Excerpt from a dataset
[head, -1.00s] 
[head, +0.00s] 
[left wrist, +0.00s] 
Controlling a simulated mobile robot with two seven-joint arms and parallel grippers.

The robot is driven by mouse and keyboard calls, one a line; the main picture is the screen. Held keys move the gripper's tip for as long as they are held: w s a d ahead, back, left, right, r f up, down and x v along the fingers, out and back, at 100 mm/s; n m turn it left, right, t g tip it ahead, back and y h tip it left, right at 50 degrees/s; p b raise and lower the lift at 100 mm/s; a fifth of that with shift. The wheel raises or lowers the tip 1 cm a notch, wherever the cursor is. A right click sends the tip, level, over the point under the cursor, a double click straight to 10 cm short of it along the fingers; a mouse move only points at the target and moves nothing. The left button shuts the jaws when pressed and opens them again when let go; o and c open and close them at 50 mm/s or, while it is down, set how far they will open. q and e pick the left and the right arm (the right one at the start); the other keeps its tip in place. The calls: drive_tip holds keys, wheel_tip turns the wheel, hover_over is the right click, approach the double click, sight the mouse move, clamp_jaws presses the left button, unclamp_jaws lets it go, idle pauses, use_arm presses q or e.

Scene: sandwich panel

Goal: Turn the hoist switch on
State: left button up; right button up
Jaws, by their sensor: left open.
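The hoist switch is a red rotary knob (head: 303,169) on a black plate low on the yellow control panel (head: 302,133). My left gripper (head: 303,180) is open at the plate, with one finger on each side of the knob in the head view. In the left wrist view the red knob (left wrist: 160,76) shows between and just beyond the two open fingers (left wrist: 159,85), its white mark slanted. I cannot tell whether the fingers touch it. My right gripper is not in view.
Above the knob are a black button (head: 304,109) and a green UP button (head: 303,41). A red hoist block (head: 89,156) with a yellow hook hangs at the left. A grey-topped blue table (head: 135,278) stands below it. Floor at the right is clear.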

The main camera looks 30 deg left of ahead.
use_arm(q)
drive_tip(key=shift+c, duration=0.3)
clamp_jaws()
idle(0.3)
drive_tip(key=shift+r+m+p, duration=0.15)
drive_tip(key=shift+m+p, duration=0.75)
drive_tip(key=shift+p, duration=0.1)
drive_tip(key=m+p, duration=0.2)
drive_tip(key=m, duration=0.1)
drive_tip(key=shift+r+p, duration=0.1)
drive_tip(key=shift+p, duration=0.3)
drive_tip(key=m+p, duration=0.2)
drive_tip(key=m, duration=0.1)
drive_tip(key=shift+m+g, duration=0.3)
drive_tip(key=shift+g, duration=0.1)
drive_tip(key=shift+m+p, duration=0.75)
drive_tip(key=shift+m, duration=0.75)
...
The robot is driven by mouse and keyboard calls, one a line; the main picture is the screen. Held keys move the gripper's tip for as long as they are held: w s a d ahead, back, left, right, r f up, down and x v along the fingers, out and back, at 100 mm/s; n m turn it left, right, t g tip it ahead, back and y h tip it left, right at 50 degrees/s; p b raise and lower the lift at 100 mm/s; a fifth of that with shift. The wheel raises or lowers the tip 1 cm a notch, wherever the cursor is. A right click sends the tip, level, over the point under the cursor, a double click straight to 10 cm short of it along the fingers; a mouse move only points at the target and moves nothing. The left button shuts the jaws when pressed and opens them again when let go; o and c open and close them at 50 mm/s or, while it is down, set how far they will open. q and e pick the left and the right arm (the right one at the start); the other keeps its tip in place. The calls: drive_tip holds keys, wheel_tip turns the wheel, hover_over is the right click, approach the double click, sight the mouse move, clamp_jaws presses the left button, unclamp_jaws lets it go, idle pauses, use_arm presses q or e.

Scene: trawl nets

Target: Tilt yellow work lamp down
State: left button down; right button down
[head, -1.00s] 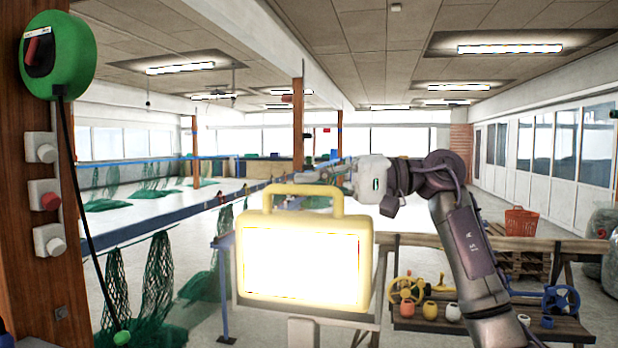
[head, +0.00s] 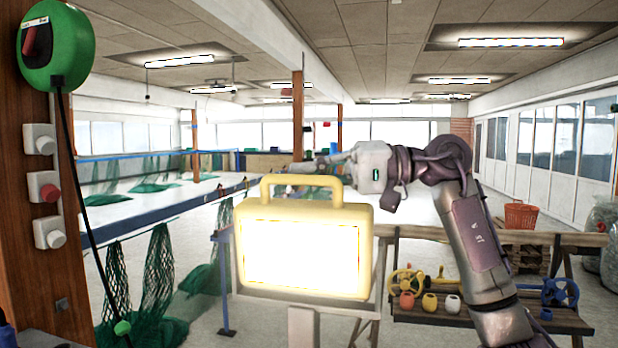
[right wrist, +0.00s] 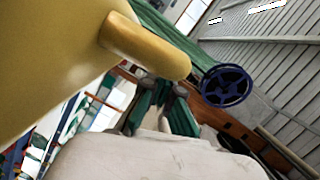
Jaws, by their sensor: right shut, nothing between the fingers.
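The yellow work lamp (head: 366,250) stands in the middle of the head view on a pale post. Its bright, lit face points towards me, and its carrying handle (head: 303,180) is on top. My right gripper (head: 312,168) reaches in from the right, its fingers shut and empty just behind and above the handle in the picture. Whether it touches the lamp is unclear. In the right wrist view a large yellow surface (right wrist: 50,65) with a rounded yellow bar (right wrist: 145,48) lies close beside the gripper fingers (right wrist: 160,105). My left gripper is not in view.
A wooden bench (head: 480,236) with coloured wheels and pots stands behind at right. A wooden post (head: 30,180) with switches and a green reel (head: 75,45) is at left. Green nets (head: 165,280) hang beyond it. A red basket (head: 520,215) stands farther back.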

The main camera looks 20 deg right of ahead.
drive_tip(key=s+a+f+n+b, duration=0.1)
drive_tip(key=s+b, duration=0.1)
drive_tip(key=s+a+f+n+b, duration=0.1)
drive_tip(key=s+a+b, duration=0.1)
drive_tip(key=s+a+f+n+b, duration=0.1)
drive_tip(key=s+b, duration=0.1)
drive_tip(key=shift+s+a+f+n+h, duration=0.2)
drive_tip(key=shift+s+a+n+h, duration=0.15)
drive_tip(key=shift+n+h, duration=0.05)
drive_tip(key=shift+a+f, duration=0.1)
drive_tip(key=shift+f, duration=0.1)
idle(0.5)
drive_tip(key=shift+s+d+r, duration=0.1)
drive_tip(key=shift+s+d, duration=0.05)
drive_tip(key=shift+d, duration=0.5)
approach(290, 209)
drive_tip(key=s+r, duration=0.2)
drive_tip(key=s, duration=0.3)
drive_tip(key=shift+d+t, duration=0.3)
* * *
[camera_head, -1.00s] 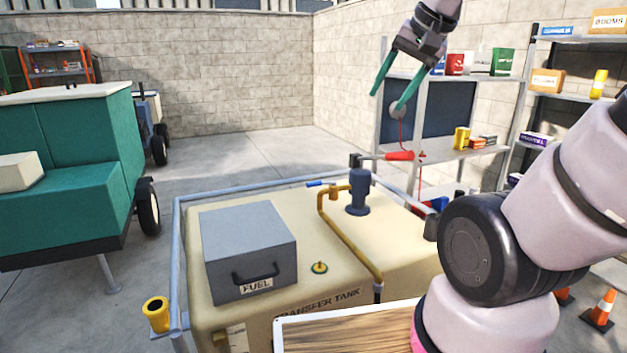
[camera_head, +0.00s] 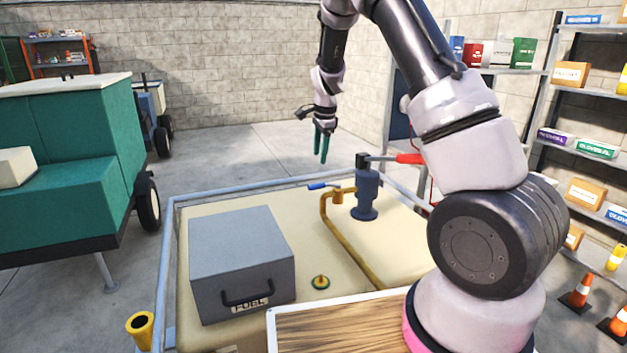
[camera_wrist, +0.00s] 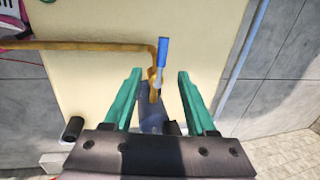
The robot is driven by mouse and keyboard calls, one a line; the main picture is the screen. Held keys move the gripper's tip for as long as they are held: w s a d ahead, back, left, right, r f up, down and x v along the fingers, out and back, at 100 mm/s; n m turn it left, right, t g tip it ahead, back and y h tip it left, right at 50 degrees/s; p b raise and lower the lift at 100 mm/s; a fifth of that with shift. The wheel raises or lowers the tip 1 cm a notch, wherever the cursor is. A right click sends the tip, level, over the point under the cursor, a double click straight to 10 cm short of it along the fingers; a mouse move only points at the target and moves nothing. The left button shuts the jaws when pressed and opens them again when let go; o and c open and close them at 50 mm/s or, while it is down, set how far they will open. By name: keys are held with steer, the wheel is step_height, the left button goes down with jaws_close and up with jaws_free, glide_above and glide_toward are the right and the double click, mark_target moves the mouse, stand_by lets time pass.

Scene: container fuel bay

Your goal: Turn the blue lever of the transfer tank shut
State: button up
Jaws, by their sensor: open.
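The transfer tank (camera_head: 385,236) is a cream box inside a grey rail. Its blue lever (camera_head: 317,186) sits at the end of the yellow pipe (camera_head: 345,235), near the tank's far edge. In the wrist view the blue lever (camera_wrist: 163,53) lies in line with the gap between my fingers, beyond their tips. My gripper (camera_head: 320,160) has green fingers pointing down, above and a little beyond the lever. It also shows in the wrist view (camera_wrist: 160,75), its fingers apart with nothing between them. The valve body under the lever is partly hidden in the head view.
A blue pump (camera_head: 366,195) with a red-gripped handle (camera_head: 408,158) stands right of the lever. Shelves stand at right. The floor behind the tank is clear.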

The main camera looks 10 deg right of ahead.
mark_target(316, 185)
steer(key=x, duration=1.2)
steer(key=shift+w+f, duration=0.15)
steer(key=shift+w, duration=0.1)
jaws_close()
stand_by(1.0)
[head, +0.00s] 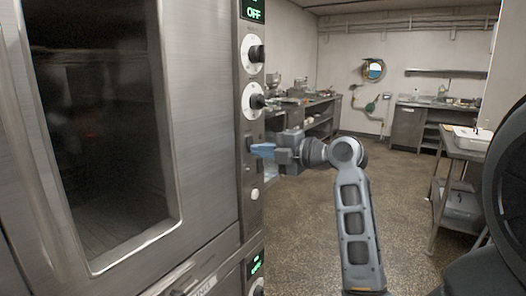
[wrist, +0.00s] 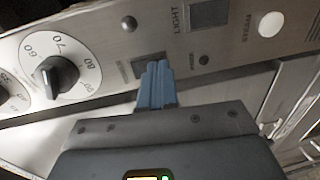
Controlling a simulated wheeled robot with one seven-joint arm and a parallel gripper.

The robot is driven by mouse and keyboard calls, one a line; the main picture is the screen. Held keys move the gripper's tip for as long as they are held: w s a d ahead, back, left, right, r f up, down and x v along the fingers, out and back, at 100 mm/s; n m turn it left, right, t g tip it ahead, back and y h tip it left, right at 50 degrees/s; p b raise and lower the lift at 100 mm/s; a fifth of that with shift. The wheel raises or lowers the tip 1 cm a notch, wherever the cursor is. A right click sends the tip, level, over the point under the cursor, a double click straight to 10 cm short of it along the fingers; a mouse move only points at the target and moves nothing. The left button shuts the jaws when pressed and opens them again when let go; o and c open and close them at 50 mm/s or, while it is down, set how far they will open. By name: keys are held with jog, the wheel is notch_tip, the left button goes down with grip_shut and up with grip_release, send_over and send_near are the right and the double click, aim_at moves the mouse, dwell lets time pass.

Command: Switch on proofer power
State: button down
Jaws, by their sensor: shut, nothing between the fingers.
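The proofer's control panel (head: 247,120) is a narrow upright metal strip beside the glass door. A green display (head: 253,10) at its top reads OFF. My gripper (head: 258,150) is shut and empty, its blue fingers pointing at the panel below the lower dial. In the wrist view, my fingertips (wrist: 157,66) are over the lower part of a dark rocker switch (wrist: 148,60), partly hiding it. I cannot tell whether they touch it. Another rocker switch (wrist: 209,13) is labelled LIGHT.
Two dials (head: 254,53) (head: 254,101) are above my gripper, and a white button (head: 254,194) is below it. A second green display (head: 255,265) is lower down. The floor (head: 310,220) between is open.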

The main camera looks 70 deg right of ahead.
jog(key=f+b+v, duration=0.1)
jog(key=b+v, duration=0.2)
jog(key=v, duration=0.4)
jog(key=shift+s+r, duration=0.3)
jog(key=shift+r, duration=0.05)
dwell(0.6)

What to produce = Using the data above, reproduce exactly the lines from the line that contains "dwell lets time pass." through the line that contains "State: button down", including both.

Exercise answer =
The robot is driven by mouse and keyboard calls, one a line; the main picture is the screen. Held keys move the gripper's tip for as long as they are held: w s a d ahead, back, left, right, r f up, down and x v along the fingers, out and back, at 100 mm/s; n m turn it left, right, t g tip it ahead, back and y h tip it left, right at 50 degrees/s; p b raise and lower the lift at 100 mm/s; a fifth of that with shift. The wheel raises or lowers the tip 1 cm a notch, wherever the cursor is. A right click sends the tip, level, over the point under the cursor, a double click straight to 10 cm short of it along the fingers; a mouse move only points at the target and moves nothing. The left button shuts the jaws when pressed and opens them again when let go; o and c open and close them at 50 mm/s or, while it is down, set how far they will open. By name: keys are held with jog, the wheel is notch_tip, the left button goes down with grip_shut and up with grip_release, send_over and send_near are the right and the double click, aim_at moves the mouse, dwell lets time pass.

Command: Switch on proofer power
State: button down

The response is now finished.